### Goal
Everything from the line containing "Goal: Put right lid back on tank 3" to the line containing "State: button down", both lines included, must be copied exactly; nothing else should be.

>>

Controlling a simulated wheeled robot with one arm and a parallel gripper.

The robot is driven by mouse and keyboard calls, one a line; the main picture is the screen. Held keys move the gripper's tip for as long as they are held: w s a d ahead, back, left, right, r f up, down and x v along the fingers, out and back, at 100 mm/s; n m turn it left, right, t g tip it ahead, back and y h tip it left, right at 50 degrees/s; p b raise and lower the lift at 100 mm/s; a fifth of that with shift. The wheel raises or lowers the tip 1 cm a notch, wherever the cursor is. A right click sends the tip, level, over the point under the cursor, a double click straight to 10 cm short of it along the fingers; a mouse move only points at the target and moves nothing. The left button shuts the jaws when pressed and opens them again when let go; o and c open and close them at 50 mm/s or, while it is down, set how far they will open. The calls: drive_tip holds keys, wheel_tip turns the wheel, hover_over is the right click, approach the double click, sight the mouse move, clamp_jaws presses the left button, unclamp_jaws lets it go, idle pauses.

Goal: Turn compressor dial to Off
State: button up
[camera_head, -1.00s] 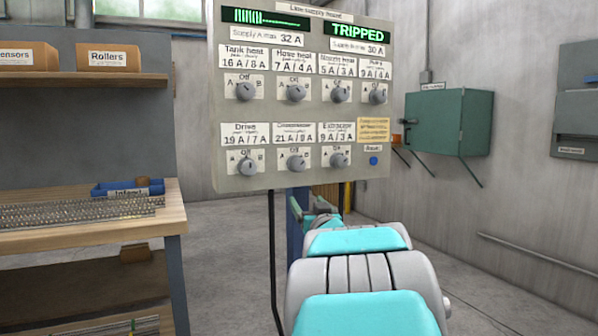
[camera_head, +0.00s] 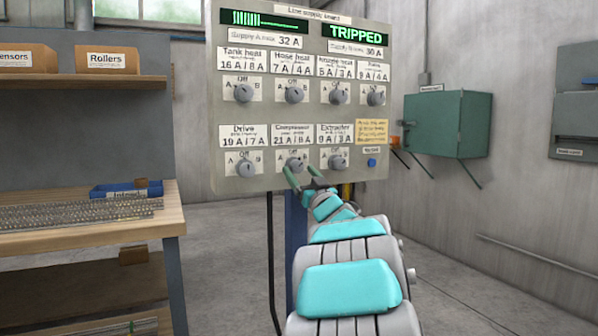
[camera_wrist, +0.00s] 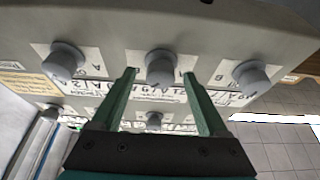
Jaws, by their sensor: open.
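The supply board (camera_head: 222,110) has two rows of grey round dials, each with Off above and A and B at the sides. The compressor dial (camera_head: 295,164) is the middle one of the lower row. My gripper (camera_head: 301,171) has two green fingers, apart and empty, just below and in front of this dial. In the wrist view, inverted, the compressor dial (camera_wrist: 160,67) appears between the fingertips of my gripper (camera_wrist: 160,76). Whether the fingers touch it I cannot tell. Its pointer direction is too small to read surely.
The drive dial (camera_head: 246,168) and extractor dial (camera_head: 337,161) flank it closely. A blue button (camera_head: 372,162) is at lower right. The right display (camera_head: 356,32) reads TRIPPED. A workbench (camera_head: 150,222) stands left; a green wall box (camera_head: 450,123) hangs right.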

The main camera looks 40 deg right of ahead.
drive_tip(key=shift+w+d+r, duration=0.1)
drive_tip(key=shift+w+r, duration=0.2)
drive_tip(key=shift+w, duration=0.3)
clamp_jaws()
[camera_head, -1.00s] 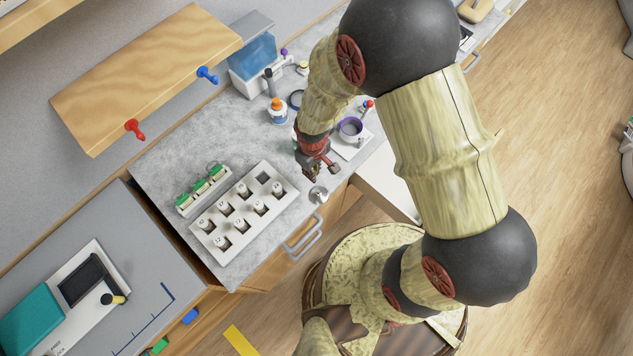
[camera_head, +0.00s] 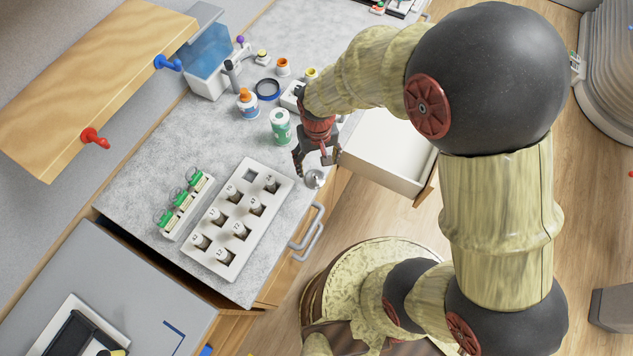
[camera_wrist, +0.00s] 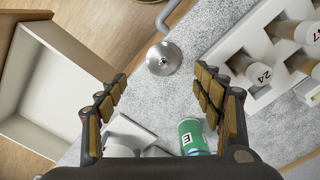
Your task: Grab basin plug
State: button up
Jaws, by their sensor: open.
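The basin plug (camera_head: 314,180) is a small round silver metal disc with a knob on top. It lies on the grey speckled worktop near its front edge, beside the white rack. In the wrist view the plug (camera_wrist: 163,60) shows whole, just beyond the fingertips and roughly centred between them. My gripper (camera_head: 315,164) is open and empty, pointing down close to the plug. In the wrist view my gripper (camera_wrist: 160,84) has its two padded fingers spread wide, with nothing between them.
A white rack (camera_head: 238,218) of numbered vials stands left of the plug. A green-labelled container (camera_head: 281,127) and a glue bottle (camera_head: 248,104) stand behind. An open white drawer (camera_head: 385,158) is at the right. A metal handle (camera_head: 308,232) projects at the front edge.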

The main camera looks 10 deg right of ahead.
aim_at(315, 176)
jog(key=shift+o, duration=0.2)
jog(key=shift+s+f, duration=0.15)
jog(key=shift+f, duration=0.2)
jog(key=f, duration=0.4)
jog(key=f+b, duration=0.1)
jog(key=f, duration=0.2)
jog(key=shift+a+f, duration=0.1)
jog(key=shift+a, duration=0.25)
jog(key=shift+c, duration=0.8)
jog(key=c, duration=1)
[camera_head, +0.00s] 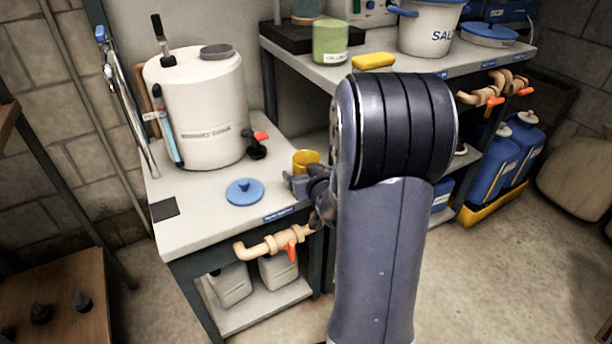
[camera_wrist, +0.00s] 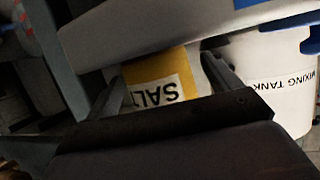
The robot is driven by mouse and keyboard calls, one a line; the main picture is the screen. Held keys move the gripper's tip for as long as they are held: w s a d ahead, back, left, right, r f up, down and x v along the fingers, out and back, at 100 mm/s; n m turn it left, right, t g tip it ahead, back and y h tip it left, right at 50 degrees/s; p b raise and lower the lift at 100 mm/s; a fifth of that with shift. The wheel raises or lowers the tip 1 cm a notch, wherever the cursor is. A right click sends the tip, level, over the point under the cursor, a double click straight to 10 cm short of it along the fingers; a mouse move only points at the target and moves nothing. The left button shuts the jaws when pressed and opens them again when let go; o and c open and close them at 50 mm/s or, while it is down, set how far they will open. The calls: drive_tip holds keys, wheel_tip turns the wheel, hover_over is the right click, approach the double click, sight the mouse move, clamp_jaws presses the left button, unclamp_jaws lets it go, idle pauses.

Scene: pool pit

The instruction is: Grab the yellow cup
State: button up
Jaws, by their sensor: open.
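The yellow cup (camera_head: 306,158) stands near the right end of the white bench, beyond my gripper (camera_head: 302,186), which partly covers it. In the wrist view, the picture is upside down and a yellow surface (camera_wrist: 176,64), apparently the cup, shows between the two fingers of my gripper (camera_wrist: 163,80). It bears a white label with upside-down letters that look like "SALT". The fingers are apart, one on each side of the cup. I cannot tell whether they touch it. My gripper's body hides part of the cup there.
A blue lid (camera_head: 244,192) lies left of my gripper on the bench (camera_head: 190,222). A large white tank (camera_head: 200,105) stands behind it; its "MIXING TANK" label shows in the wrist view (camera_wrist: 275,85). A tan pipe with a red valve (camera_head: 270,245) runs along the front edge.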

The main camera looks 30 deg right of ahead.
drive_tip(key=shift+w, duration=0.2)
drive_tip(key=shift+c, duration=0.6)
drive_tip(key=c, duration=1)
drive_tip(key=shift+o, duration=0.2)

<<
>>

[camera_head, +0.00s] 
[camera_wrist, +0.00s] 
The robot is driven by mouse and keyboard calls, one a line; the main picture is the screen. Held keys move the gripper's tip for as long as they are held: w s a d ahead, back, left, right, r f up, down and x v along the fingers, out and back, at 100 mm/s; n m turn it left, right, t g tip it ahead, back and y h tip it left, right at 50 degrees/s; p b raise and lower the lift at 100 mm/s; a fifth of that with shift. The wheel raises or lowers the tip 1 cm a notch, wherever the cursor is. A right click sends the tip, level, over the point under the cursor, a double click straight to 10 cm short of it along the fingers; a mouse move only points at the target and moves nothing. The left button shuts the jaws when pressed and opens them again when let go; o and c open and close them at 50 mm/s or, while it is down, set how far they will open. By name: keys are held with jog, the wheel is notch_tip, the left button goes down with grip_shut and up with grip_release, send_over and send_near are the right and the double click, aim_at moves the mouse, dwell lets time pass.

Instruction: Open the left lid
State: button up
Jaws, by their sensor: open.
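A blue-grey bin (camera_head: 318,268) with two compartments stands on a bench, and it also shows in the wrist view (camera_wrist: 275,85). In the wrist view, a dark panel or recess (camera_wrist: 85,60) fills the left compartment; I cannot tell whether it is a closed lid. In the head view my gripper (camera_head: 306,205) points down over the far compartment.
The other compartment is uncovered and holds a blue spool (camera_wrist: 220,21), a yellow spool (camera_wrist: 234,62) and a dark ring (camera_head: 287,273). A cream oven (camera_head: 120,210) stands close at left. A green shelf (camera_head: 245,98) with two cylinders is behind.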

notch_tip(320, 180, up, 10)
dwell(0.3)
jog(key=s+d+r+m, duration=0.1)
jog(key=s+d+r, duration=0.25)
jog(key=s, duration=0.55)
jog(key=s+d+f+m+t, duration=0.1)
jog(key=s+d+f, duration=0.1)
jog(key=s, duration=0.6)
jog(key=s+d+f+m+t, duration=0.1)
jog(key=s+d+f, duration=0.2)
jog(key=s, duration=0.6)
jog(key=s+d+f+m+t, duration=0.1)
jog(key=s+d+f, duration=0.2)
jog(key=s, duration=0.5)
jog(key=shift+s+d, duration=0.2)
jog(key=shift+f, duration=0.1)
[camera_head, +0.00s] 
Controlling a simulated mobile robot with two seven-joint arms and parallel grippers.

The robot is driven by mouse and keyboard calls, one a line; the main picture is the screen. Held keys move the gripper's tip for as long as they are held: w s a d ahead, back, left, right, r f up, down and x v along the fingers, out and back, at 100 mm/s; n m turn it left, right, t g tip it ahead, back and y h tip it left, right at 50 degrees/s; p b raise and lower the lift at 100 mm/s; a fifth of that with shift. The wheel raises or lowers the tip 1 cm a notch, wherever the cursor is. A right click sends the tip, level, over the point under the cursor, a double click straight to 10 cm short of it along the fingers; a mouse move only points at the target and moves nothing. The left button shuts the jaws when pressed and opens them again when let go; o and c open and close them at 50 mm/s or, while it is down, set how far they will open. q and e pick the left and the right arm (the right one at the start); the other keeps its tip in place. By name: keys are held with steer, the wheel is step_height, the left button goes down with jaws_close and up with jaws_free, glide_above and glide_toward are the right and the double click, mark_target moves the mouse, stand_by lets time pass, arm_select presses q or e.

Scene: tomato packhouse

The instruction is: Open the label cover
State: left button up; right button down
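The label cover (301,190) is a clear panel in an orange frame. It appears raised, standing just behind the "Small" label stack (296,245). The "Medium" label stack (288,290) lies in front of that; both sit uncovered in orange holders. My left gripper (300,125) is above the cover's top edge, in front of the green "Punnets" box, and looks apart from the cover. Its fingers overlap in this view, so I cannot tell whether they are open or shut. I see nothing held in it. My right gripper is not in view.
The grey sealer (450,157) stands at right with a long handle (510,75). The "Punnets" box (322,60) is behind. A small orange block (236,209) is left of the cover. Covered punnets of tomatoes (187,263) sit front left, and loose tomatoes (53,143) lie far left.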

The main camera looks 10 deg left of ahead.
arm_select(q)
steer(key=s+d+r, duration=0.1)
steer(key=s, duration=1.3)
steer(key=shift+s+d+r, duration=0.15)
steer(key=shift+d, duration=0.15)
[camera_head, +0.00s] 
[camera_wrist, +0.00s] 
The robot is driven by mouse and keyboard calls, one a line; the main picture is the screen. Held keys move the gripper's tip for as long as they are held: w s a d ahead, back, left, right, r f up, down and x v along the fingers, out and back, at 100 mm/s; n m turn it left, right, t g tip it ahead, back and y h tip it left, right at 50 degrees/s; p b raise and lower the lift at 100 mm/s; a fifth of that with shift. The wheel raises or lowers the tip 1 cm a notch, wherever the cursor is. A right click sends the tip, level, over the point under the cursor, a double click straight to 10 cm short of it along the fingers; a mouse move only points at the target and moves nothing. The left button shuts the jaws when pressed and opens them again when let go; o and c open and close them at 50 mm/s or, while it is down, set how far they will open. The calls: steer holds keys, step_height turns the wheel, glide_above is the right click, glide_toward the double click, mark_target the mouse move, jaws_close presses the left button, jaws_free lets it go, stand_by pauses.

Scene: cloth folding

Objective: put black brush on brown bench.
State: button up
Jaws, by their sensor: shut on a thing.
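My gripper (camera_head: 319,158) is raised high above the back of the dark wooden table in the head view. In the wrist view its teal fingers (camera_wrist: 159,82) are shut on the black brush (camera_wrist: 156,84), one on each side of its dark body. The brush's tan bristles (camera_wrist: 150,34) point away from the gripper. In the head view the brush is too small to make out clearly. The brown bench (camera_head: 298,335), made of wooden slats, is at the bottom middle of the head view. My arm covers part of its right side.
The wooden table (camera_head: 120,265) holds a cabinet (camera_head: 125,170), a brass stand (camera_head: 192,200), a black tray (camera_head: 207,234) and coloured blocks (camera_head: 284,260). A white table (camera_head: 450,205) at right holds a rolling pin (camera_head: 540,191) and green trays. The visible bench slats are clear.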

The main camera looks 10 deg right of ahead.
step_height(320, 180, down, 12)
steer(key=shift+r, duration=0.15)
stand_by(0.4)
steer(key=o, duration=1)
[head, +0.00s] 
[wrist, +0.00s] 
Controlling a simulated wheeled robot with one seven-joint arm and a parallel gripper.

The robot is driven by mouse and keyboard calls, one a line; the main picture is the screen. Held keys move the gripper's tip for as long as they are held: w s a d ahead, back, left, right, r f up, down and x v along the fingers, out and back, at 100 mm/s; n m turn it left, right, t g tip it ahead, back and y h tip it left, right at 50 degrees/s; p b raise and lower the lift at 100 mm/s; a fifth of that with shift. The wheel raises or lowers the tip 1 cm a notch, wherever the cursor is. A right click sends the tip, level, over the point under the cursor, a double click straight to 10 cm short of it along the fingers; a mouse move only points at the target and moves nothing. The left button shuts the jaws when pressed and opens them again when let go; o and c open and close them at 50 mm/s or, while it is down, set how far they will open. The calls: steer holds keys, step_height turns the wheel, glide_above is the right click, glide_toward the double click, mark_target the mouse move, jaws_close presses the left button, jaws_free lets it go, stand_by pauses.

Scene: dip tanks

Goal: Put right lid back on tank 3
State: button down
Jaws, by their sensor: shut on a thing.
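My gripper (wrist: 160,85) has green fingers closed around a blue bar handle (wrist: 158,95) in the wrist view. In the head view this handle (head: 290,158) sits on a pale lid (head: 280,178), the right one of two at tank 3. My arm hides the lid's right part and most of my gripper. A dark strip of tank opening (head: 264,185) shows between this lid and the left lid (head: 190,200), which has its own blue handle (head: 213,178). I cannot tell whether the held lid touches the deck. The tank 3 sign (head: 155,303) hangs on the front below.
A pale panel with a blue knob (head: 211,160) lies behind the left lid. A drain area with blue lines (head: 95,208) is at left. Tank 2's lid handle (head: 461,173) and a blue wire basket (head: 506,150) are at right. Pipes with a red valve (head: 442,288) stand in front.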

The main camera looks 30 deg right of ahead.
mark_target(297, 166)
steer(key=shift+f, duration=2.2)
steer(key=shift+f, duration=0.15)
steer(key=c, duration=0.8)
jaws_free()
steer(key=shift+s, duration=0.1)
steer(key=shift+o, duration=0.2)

<<

### Correct output
Goal: Put right lid back on tank 3
State: button down

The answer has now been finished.